(Robot episode records)
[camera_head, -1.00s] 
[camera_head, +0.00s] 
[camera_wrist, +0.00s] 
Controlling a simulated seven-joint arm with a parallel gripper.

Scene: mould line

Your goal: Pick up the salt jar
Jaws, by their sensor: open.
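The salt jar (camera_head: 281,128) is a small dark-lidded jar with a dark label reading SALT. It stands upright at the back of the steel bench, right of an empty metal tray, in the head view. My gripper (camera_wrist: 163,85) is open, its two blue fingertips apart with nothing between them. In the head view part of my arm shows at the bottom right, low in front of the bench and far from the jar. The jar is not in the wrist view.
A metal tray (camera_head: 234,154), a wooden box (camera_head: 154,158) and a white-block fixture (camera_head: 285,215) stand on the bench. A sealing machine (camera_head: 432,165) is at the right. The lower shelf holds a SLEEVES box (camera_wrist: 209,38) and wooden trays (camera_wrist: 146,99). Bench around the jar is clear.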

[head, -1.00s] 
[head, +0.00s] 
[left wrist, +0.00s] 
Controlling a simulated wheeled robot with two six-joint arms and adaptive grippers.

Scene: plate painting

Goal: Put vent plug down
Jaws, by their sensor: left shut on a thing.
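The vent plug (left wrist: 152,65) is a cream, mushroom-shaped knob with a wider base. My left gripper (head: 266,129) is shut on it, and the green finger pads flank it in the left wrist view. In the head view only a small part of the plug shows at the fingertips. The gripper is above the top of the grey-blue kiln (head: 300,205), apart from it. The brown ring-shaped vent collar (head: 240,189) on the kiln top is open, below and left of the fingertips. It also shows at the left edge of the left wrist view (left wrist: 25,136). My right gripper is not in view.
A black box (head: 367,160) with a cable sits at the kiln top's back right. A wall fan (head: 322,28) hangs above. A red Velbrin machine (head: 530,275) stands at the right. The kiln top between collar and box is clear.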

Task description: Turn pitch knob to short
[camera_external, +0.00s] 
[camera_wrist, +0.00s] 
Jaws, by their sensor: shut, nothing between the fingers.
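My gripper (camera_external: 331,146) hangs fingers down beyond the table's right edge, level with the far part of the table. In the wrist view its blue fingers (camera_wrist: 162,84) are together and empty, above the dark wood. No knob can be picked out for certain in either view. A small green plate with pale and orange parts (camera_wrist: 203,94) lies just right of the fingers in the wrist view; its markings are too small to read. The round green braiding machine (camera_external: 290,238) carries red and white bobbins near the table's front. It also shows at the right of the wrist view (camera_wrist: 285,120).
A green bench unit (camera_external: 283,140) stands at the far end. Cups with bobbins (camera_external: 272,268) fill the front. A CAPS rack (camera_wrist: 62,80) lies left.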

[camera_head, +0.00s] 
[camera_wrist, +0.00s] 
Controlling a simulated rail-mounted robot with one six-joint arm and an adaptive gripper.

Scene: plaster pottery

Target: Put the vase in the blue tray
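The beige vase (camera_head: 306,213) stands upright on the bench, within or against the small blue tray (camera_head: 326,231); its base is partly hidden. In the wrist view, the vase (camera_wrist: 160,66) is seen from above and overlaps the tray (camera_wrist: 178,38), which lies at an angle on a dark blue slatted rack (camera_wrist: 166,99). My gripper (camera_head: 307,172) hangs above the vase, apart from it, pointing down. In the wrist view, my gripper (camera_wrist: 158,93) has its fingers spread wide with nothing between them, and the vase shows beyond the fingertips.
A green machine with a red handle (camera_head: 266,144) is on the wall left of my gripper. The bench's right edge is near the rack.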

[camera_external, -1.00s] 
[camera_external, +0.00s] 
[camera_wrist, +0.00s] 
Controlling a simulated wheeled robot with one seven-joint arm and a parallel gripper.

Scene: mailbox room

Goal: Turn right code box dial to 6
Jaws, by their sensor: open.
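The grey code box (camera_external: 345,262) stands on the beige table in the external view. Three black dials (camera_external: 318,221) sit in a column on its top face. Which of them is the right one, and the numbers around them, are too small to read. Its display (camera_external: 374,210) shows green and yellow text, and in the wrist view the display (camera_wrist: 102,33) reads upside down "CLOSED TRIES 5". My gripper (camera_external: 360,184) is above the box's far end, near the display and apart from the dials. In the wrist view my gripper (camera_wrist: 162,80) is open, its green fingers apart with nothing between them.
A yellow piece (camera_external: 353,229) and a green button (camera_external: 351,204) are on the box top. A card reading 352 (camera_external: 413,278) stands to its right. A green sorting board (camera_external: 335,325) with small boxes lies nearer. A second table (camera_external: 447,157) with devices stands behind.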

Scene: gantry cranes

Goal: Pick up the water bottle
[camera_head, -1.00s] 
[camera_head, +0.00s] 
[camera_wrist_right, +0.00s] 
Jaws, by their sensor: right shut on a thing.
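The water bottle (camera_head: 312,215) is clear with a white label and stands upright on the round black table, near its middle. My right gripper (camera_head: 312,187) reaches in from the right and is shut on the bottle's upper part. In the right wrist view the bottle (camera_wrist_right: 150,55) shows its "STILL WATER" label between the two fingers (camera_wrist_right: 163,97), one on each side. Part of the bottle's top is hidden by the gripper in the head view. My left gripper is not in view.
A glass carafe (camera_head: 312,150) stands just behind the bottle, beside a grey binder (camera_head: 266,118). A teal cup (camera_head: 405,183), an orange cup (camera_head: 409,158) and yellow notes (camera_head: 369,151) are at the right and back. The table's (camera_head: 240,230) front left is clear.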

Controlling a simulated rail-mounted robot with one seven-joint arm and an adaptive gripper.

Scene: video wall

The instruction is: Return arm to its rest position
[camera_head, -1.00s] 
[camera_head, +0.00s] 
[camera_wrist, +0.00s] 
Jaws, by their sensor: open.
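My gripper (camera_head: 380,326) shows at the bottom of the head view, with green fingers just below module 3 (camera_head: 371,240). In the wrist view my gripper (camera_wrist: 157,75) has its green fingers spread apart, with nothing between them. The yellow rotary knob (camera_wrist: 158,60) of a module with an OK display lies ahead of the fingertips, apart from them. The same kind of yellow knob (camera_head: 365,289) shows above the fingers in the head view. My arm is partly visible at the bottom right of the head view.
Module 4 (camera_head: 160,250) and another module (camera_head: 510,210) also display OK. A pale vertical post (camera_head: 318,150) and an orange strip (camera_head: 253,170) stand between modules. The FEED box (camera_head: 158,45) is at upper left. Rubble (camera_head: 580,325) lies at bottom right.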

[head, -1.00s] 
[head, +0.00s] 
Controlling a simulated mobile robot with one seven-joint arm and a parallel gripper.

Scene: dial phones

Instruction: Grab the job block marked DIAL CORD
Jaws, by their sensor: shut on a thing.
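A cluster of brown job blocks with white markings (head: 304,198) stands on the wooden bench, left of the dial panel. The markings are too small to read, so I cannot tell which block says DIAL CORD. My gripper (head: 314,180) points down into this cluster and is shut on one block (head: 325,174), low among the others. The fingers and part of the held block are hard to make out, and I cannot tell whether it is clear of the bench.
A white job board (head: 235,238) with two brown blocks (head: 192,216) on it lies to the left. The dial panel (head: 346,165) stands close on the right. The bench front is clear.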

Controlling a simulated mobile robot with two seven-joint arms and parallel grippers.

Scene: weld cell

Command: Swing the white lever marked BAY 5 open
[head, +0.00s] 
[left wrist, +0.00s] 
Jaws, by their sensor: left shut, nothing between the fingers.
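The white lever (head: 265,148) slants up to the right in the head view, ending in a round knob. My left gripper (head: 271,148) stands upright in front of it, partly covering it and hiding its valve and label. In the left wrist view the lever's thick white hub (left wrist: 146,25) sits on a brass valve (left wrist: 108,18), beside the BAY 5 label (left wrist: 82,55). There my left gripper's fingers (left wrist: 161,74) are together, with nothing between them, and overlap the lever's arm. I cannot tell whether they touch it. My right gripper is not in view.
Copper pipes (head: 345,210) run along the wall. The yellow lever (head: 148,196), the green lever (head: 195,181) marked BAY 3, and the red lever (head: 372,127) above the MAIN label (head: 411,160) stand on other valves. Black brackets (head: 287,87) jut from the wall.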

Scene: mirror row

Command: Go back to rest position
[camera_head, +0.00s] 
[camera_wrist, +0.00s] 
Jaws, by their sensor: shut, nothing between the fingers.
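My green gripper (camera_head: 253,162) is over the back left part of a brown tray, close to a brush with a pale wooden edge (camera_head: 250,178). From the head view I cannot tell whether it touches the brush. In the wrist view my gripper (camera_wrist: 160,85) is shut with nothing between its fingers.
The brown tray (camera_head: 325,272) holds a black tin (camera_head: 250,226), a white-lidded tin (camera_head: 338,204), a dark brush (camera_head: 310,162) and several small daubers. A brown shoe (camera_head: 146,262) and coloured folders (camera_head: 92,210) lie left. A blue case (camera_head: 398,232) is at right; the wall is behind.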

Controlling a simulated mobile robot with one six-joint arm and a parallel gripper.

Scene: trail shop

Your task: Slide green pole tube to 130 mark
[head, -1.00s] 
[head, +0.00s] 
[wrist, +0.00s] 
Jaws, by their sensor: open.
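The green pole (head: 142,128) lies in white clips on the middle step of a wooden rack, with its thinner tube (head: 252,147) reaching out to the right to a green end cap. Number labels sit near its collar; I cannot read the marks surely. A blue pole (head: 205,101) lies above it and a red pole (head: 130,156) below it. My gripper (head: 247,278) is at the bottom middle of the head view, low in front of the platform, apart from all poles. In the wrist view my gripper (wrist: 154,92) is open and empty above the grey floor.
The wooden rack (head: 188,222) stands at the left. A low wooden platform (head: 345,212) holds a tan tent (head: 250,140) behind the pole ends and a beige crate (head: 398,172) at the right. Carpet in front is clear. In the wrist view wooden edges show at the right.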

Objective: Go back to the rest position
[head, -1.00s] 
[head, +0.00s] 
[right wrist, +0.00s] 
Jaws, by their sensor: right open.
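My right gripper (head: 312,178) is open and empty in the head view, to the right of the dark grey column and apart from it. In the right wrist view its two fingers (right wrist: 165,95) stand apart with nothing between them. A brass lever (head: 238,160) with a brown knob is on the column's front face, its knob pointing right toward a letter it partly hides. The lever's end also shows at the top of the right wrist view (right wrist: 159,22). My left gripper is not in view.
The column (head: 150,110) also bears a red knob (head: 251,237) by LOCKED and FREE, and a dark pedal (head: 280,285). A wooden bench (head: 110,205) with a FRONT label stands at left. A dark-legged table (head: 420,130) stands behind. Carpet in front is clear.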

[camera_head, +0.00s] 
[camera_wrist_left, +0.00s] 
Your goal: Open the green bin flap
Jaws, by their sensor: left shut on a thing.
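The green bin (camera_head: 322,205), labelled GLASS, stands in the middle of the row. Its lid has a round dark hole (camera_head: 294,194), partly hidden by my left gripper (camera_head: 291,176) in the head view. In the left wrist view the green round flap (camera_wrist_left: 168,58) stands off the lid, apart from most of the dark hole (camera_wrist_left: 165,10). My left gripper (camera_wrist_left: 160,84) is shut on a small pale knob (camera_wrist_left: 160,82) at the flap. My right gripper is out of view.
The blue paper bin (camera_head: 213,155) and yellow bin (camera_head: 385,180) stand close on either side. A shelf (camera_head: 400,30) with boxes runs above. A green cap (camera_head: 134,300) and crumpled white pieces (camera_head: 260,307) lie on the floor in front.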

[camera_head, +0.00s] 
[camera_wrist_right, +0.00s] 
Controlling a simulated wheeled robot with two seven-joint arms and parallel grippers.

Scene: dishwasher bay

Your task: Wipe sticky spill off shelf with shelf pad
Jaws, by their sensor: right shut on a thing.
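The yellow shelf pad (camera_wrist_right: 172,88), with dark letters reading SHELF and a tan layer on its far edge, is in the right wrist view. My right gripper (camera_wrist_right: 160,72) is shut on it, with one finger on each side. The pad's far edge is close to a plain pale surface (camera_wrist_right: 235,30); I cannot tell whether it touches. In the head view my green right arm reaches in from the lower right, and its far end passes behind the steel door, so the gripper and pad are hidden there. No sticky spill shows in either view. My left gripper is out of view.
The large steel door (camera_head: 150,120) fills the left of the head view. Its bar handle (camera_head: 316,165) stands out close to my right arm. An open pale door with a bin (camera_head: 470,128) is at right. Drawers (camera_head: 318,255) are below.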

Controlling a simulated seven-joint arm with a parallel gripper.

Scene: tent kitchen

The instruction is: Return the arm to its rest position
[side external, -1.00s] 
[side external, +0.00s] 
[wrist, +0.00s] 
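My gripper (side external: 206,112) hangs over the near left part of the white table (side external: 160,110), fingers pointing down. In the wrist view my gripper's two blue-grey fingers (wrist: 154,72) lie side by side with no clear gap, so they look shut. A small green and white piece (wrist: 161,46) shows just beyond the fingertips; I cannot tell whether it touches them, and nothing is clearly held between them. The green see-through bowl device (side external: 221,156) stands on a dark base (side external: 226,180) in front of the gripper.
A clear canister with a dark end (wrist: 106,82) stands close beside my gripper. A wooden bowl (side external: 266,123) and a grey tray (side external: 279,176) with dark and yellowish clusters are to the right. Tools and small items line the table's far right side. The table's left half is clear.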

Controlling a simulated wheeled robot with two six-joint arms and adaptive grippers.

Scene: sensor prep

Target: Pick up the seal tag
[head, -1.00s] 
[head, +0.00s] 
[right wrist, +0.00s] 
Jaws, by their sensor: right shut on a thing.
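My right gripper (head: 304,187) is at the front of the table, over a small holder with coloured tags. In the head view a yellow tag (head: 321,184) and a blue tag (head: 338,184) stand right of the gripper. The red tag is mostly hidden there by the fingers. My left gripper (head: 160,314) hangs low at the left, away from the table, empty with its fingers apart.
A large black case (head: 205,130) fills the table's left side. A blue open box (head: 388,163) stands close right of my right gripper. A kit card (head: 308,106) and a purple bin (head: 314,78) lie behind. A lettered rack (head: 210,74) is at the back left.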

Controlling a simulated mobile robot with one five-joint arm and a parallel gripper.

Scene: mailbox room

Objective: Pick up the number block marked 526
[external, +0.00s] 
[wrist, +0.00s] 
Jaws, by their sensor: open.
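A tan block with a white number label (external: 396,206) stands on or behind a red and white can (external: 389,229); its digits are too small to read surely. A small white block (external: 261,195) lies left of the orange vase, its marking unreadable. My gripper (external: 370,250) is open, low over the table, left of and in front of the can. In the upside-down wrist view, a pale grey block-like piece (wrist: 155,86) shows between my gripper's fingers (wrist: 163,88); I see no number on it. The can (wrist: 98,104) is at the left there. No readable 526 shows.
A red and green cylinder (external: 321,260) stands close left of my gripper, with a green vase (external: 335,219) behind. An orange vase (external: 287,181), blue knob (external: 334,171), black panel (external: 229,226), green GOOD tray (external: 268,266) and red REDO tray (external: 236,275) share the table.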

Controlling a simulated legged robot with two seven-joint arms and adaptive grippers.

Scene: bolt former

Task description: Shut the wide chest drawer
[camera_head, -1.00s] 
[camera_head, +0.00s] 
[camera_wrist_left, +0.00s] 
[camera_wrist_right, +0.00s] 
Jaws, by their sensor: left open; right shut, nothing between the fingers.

- **Prompt**
Repeat only the lines above, from the first line of the entries through the line that contains "Your goal: Pick up the salt jar", including both ends.

- **Solution**
[camera_head, -1.00s] 
[camera_head, +0.00s] 
[camera_wrist, +0.00s] 
Controlling a simulated seven-joint arm with a parallel gripper.

Scene: mould line

Your goal: Pick up the salt jar

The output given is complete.